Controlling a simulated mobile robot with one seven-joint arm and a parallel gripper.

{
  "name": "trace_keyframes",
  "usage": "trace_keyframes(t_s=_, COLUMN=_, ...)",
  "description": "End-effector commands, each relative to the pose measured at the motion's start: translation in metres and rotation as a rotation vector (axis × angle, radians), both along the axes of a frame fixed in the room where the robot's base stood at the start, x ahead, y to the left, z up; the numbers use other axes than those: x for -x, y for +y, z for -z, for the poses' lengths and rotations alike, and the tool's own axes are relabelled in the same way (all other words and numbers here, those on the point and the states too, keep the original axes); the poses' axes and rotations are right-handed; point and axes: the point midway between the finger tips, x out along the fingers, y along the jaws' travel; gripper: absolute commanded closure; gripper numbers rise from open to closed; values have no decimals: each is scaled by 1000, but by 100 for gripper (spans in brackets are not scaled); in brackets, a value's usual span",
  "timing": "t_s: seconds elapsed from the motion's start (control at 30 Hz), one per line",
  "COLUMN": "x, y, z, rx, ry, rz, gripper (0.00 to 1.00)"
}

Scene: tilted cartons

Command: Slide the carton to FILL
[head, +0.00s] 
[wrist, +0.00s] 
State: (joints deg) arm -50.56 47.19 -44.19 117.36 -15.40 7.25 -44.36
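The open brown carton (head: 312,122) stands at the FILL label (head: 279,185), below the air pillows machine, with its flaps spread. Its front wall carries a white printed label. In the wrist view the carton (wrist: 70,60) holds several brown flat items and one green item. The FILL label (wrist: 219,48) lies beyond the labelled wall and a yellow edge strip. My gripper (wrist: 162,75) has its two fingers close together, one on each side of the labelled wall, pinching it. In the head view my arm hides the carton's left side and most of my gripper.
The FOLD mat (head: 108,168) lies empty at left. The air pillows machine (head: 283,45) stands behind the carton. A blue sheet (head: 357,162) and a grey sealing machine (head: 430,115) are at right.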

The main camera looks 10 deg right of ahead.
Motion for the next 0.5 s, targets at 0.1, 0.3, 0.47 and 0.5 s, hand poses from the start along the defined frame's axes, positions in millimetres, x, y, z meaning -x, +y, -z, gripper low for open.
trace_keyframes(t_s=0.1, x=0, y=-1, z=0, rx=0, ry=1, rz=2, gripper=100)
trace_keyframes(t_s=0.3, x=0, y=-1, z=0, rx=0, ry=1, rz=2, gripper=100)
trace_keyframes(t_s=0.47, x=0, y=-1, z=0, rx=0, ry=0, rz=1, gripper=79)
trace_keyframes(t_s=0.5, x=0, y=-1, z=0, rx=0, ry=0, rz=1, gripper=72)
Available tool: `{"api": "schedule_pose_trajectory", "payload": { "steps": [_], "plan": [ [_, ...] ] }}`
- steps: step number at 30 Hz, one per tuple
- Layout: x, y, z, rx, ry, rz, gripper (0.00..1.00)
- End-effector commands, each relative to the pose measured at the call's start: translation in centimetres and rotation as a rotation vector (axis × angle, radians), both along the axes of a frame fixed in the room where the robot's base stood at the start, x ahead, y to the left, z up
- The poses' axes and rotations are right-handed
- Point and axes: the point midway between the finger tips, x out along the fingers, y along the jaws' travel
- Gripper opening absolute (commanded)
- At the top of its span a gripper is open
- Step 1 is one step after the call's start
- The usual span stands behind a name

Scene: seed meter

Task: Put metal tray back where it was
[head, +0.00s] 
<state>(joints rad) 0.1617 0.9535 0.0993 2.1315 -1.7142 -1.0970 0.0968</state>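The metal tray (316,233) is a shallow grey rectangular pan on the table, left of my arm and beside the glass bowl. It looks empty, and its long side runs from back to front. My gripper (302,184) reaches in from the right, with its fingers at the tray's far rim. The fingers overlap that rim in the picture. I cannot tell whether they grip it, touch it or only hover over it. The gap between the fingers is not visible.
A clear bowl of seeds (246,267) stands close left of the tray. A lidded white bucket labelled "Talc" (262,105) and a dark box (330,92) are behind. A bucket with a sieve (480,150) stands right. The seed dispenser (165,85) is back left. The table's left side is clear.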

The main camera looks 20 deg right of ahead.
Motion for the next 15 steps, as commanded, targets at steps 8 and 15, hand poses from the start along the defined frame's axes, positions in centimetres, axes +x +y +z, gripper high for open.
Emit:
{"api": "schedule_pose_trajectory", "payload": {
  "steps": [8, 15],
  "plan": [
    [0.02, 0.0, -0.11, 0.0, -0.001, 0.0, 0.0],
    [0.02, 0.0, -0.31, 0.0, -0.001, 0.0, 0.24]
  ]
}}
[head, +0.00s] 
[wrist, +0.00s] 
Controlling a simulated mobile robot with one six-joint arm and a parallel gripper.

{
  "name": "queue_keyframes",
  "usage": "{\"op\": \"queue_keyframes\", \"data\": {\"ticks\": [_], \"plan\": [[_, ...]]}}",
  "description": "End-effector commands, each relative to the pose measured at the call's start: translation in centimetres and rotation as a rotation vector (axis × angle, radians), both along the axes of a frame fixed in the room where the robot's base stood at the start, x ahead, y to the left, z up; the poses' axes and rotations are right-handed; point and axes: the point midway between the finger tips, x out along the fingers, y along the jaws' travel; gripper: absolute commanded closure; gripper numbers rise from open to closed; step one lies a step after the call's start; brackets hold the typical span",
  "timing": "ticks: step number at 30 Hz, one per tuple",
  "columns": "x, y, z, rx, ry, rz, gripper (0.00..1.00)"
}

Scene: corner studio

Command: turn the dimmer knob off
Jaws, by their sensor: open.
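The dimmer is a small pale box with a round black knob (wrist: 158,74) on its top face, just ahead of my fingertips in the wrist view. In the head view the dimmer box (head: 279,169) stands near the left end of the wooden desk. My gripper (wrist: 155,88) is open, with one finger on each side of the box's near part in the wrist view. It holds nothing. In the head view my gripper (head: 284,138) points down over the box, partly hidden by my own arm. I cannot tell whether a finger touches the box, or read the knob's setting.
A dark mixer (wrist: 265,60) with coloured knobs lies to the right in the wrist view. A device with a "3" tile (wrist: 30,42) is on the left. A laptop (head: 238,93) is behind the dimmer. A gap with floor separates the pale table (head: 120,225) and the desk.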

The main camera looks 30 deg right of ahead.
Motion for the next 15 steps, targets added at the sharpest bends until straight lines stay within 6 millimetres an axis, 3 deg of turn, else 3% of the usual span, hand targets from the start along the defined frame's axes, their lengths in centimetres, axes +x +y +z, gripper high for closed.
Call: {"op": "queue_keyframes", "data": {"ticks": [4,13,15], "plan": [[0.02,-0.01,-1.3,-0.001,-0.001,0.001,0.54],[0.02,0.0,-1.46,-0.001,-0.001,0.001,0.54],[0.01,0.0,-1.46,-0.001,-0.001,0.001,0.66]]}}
____
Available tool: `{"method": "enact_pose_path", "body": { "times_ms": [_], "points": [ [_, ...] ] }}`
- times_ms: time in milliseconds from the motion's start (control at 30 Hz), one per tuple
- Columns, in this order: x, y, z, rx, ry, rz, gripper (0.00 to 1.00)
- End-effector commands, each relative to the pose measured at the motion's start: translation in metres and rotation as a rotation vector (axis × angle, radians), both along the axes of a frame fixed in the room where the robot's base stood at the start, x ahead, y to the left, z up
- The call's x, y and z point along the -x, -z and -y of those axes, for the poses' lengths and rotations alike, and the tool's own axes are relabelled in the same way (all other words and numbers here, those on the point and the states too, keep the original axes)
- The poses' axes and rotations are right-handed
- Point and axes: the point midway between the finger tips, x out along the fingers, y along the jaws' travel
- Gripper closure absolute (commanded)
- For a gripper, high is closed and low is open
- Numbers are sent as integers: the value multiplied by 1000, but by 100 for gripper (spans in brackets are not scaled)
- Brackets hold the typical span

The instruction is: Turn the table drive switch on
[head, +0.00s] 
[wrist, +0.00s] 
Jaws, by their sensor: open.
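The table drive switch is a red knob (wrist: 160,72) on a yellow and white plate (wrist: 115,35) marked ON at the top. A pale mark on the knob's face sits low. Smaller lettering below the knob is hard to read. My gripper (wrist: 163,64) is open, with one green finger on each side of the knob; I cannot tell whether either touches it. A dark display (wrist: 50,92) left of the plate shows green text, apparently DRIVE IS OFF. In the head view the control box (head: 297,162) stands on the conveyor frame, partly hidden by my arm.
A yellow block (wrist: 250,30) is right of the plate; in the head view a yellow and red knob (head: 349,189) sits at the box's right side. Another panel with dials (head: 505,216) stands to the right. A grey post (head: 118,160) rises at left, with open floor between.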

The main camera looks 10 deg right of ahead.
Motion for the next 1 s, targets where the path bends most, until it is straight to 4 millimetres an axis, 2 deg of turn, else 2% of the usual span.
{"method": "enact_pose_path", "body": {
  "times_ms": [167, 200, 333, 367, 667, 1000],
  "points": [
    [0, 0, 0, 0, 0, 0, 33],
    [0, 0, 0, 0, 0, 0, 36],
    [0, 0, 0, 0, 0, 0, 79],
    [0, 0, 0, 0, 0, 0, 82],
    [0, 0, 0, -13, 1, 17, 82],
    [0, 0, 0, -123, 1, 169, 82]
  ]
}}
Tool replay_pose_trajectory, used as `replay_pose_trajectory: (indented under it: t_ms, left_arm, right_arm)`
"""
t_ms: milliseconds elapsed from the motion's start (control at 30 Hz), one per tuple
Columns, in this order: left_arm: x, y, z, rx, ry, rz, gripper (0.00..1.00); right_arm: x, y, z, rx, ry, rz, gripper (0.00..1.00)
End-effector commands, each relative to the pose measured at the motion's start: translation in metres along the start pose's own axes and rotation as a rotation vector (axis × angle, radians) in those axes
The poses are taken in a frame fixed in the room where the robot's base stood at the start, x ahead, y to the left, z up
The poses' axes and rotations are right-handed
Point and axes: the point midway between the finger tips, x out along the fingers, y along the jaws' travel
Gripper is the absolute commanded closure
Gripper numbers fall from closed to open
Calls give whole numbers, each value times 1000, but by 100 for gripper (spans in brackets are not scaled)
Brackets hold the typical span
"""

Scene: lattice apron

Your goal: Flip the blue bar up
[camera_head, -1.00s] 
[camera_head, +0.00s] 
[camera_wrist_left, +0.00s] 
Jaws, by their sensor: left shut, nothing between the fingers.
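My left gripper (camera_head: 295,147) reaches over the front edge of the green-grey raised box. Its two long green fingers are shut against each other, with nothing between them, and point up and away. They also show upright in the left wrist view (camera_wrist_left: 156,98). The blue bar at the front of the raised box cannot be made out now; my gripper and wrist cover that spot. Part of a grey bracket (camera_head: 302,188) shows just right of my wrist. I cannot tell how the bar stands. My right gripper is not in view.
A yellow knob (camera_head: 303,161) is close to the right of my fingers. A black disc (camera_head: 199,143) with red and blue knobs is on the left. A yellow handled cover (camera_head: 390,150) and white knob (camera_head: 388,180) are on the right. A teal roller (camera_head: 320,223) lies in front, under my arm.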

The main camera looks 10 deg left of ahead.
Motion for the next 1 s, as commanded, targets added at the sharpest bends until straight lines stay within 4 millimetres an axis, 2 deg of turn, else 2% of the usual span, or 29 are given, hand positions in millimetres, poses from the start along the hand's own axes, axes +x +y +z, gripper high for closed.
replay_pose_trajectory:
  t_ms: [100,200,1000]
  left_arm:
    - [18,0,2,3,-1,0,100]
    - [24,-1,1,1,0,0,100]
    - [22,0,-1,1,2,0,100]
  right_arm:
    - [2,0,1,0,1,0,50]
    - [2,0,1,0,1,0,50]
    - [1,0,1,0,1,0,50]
____
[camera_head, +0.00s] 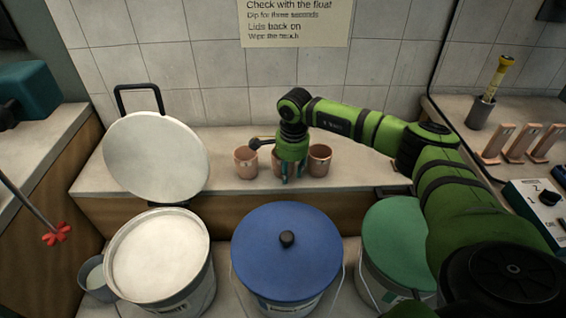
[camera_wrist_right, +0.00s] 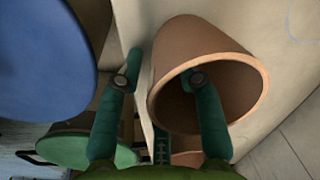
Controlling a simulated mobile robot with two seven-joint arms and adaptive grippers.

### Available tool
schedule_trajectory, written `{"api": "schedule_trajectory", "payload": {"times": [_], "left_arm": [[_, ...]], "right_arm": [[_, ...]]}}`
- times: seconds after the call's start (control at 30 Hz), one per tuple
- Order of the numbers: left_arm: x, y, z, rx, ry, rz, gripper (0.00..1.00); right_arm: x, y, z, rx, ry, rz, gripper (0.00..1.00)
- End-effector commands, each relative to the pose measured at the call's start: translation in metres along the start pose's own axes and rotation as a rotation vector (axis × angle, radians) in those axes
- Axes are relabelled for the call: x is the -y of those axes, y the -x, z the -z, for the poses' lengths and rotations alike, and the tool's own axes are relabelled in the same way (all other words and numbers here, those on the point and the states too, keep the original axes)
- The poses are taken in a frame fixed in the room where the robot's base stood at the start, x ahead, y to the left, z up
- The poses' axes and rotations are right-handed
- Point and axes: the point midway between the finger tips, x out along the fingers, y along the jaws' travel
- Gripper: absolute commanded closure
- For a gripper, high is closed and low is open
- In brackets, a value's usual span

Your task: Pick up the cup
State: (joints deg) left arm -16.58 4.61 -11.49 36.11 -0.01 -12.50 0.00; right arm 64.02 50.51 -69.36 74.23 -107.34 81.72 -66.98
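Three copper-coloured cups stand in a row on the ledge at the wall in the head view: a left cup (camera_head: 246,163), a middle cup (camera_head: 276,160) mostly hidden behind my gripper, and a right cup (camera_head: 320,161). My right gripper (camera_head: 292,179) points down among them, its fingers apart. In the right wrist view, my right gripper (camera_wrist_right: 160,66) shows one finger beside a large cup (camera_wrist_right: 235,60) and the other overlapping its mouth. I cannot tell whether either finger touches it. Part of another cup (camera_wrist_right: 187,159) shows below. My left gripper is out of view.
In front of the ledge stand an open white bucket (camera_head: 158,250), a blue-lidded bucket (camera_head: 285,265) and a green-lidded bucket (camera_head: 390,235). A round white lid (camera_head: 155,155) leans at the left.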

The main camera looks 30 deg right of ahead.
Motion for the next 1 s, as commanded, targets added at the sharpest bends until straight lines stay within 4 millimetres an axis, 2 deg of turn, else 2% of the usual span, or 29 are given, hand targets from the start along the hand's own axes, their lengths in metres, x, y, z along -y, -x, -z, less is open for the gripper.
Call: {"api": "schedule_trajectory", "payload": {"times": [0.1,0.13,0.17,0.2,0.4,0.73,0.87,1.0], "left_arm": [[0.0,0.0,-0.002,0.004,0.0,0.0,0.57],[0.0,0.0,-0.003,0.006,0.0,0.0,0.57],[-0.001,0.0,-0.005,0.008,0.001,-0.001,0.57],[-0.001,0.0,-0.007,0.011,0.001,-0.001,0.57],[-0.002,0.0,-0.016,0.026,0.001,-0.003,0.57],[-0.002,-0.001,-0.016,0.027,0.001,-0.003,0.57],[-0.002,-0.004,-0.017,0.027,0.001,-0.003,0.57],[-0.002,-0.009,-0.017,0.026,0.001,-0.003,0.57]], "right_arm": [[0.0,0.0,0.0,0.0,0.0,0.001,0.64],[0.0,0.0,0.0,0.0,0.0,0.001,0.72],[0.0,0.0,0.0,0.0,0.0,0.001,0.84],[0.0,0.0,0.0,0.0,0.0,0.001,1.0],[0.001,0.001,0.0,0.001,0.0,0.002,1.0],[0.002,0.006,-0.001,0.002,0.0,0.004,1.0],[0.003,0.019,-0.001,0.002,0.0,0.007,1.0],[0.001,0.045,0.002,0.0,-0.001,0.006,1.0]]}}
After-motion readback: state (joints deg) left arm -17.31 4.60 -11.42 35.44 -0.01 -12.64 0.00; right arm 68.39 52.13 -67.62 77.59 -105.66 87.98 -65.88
____
SET PROBLEM: Pull out all lines containing "taken".

SOLUTION TO THE EXERCISE:
The poses are taken in a frame fixed in the room where the robot's base stood at the start, x ahead, y to the left, z up
- The poses are taken in a frame fixed in the room where the robot's base stood at the start, x ahead, y to the left, z up

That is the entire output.